**Exercise task**
Collect each line containing "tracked".

Source data
━━━━━━━━━━━━━━━━

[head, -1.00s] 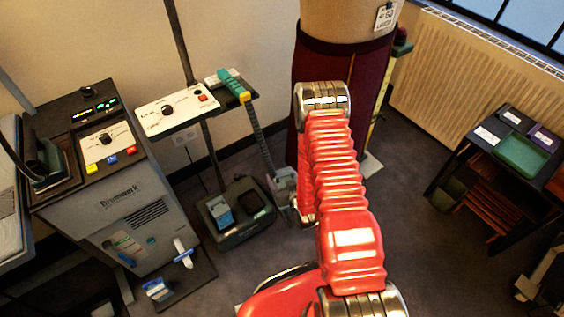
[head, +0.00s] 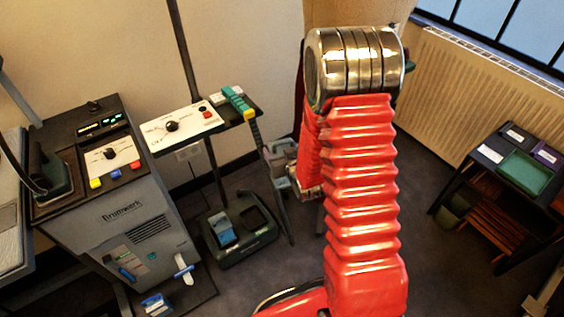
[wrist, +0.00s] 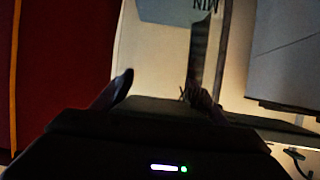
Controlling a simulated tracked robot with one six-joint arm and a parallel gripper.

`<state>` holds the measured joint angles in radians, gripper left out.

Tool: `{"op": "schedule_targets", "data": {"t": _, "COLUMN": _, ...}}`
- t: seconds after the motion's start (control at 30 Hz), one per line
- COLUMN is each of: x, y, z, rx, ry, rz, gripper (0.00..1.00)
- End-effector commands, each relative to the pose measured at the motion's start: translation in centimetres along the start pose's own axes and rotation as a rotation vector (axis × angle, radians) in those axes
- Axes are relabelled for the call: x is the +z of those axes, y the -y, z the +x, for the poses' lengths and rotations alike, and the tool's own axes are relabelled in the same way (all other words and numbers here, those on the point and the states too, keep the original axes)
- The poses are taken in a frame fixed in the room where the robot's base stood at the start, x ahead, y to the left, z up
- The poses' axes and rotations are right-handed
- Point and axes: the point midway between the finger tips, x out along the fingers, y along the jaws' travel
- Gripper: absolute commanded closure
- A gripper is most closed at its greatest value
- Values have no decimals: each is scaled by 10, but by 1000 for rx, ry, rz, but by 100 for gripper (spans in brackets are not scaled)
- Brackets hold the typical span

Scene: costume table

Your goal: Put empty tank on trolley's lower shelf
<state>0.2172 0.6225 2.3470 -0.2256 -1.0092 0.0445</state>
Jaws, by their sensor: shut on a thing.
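My gripper (head: 281,168) is in the middle of the head view, left of my red arm and partly hidden by it. In the wrist view its dark fingers (wrist: 160,92) are shut on the tank (wrist: 152,52), a pale, see-through body with upside-down "MIN" lettering at its top edge. I cannot make out the tank in the head view. A black trolley (head: 549,181) stands at the right, with trays on top and a lower shelf of reddish slats (head: 497,224).
The grey ironing station (head: 135,215) stands at the left. A pole stand with a white control panel (head: 183,127) and a dark base (head: 240,240) is left of my gripper. A radiator (head: 480,95) lines the back wall. Carpet is clear between my arm and the trolley.

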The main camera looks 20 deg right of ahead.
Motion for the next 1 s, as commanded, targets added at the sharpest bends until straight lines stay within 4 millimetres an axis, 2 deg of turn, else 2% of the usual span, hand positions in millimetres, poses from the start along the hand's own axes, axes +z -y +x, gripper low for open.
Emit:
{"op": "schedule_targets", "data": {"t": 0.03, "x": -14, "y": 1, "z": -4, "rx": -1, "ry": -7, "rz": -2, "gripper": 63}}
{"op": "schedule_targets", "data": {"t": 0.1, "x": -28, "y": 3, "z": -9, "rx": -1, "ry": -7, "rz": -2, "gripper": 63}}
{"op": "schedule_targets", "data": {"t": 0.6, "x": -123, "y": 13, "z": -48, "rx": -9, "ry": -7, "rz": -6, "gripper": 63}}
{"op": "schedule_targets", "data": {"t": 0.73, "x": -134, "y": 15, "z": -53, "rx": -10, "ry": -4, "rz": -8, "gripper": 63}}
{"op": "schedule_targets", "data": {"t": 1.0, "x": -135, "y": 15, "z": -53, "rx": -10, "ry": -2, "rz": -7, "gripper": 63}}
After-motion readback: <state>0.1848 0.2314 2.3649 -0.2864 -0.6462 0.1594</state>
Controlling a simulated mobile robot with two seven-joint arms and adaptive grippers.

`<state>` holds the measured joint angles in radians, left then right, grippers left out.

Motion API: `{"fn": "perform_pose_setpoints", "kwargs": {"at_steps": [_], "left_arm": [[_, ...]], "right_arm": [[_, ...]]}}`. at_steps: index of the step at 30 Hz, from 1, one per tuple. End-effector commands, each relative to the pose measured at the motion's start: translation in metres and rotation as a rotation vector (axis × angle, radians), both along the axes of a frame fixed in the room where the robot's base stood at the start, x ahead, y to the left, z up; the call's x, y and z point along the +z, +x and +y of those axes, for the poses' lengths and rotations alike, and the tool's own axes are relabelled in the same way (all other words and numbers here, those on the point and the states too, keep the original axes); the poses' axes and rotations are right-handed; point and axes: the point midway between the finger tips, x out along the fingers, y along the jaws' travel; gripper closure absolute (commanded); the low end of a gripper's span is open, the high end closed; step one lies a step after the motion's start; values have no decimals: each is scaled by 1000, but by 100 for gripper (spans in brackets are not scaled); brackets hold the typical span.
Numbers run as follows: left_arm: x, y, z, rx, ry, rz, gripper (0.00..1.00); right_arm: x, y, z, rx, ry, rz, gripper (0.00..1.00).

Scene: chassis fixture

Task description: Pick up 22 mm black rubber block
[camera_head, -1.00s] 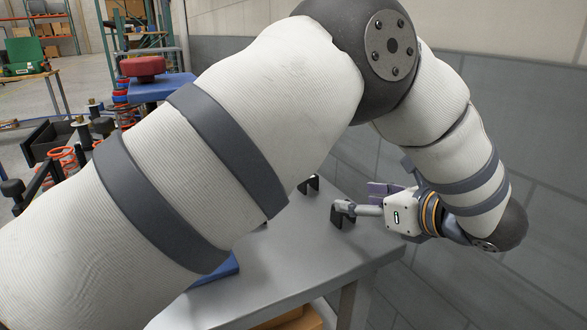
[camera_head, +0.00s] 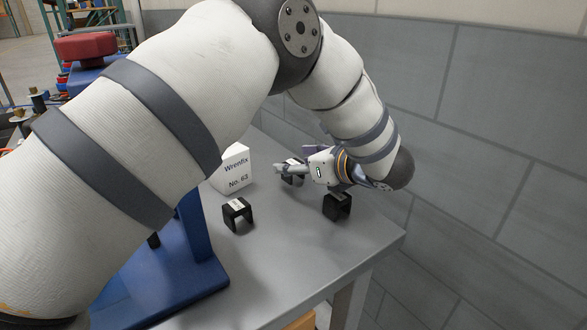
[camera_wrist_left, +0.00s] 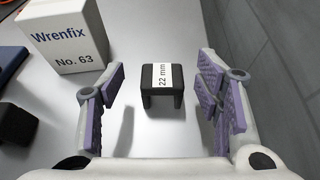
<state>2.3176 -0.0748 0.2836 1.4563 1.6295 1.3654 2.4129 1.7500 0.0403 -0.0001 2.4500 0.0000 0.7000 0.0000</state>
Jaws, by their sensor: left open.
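The 22 mm black rubber block (camera_wrist_left: 162,90) stands on the grey table, its white label reading "22 mm" in the left wrist view. It has a channel shape with an opening facing me. My left gripper (camera_head: 291,168) is open, with one purple-padded finger on each side of the block and clear gaps in the wrist view. In the head view the gripper partly hides this block (camera_head: 293,180). My right gripper is not in view.
A white box (camera_head: 233,168) marked "Wrenfix No. 63" stands left of the gripper. Two more black blocks stand nearby, one labelled at the left (camera_head: 237,214) and one nearer the table edge (camera_head: 337,206). A blue stand (camera_head: 170,275) is at front left; a wall rises behind.

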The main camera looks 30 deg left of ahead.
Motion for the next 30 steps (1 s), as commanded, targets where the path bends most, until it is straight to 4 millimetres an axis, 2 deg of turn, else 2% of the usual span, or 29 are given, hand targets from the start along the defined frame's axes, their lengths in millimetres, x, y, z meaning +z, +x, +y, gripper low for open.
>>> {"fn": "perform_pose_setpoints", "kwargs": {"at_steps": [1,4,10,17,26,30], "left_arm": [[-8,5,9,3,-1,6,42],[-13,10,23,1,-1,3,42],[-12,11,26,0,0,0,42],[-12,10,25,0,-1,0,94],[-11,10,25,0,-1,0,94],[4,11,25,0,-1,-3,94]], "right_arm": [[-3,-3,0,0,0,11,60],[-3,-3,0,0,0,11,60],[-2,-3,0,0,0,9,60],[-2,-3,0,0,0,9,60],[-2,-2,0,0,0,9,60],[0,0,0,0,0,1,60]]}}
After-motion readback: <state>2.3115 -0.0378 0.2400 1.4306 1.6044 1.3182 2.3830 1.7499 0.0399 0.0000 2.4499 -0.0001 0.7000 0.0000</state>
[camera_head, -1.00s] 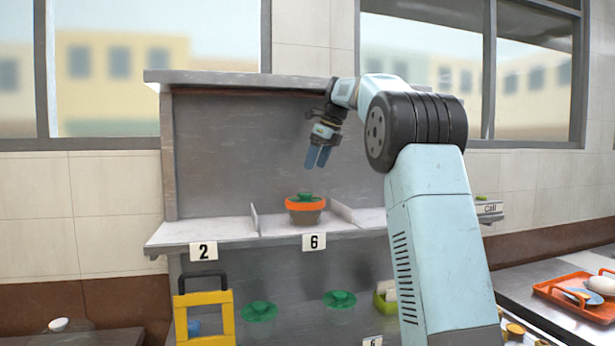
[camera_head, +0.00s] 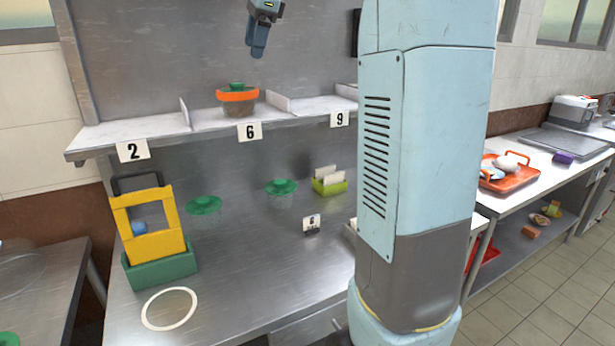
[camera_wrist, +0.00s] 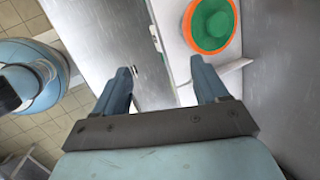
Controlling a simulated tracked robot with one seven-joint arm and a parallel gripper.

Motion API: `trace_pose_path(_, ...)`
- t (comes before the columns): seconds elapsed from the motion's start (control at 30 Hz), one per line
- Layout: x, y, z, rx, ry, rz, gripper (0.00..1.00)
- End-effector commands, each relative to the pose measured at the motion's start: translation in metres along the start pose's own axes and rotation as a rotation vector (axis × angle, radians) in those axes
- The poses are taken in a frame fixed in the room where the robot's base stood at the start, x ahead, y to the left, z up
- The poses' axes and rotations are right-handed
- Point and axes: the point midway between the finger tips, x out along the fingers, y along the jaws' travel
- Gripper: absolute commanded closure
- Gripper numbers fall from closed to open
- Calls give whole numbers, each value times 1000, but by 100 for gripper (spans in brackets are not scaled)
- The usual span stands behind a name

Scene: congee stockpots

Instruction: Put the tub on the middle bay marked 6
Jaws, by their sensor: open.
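The tub (camera_head: 238,99), with an orange rim and a green lid, sits upright on the shelf in the middle bay. That bay carries the card marked 6 (camera_head: 249,132). My gripper (camera_head: 257,52) hangs above the shelf, a little up and right of the tub, apart from it. In the wrist view my gripper (camera_wrist: 163,82) has its two blue fingers spread with nothing between them. The tub also shows in the wrist view (camera_wrist: 211,22), beyond the right finger, seen from above.
Bays marked 2 (camera_head: 133,151) and 9 (camera_head: 339,119) flank it, separated by low dividers. On the counter below stand green-lidded containers (camera_head: 204,205), a yellow frame in a green base (camera_head: 150,235), a lime box (camera_head: 328,182) and a white ring (camera_head: 169,309).

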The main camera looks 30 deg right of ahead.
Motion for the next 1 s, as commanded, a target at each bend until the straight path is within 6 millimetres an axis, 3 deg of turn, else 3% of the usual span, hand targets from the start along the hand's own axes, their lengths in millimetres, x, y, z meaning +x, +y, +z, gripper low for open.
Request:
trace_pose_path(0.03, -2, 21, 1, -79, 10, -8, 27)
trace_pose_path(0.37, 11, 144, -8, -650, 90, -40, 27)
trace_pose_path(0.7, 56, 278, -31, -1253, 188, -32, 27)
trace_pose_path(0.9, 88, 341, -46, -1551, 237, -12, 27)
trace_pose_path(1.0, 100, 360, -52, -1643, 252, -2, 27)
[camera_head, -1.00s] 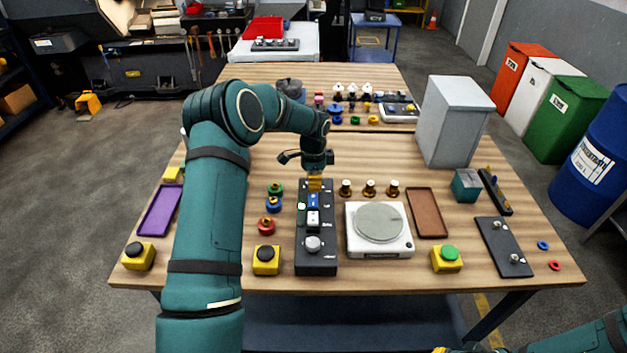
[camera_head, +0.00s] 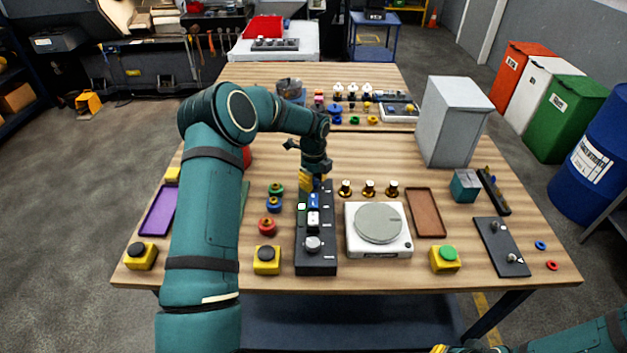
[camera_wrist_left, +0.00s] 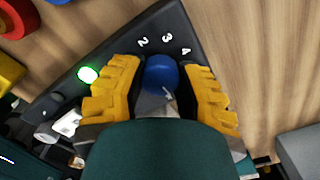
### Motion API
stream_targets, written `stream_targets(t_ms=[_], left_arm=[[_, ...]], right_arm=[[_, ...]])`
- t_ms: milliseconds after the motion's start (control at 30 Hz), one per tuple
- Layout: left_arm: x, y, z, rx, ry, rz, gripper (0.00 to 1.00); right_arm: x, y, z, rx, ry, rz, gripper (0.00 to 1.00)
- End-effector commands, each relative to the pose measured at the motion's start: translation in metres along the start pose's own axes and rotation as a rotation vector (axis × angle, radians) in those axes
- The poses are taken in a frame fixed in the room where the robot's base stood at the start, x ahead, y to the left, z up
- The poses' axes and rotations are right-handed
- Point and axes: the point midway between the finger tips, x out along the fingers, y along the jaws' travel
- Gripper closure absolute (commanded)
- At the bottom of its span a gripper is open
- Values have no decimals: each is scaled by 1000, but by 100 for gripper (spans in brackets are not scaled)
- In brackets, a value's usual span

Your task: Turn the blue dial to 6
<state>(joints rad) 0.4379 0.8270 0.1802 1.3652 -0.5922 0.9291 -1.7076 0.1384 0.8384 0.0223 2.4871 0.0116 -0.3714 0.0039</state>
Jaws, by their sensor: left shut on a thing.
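The blue dial (camera_wrist_left: 162,73) sits on a black control panel (camera_wrist_left: 190,32), between the yellow fingers of my left gripper (camera_wrist_left: 163,85). The gripper is shut on the dial. White numerals 2, 3 and 4 show on the panel beyond the dial; the dial's pointer setting cannot be read.
A white scale (camera_head: 380,249) stands to the right.

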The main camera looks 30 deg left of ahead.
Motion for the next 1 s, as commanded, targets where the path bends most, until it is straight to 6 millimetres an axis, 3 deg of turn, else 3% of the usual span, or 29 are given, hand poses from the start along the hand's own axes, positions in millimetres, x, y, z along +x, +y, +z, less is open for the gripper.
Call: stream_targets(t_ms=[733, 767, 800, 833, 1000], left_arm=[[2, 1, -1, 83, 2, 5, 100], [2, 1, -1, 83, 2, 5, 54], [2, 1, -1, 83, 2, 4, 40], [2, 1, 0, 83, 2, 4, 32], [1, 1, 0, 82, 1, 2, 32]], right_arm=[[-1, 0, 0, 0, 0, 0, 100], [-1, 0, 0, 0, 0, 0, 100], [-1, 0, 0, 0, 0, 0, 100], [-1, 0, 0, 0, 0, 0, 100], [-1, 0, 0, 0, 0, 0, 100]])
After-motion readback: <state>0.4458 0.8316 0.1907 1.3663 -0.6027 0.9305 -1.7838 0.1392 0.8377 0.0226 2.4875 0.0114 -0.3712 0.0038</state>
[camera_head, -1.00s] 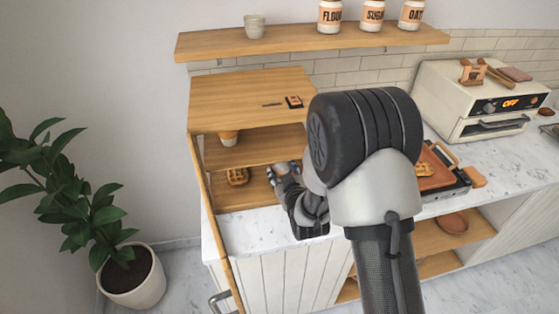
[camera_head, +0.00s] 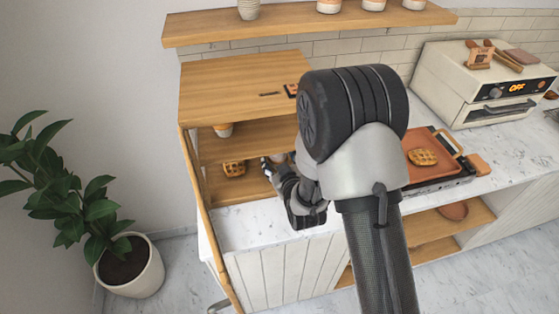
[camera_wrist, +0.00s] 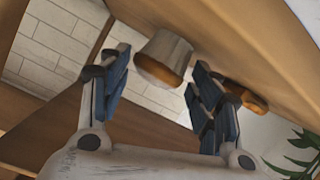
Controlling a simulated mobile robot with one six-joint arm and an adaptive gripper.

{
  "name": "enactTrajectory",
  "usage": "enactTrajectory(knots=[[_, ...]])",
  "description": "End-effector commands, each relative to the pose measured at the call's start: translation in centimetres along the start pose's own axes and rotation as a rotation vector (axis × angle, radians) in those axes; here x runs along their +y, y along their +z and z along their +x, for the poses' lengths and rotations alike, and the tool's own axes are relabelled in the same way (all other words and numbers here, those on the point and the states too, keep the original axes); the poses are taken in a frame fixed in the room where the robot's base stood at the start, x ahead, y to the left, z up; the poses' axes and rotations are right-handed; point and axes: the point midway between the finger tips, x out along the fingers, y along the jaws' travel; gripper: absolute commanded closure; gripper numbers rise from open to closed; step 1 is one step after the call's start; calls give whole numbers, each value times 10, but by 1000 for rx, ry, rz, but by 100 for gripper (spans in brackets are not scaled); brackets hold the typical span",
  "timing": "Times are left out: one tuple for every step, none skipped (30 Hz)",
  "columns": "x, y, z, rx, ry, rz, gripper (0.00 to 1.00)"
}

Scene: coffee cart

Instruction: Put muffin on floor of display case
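The muffin (camera_wrist: 165,55), in a pale grey wrapper with a brown top, shows between my fingers in the wrist view, which is rolled so that its top points down the picture. Its base is at the wooden floor (camera_wrist: 238,40) of the display case; the contact is hard to make out. My gripper (camera_wrist: 160,80) is open, one finger on each side of the muffin, with narrow gaps. In the head view my gripper (camera_head: 268,167) reaches into the lower level of the display case (camera_head: 245,85), and my arm hides much of that area.
A waffle (camera_head: 234,169) lies on the case floor left of my gripper; it also shows in the wrist view (camera_wrist: 247,96). Another waffle (camera_head: 422,157) lies on the griddle (camera_head: 415,175) at the right.

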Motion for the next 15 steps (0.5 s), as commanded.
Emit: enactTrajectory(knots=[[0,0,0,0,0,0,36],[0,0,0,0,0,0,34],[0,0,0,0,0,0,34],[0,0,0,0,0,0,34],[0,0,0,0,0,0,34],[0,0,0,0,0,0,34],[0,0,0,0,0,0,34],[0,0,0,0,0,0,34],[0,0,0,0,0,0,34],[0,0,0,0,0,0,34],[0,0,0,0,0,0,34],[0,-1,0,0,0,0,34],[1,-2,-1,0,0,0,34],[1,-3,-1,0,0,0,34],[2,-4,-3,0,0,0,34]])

━━━━━━━━━━━━━━━━

**Expected answer**
Controlling a simulated tracked robot with one six-joint arm and a parallel gripper.
Controlling a simulated tracked robot with one seven-joint arm and a parallel gripper.

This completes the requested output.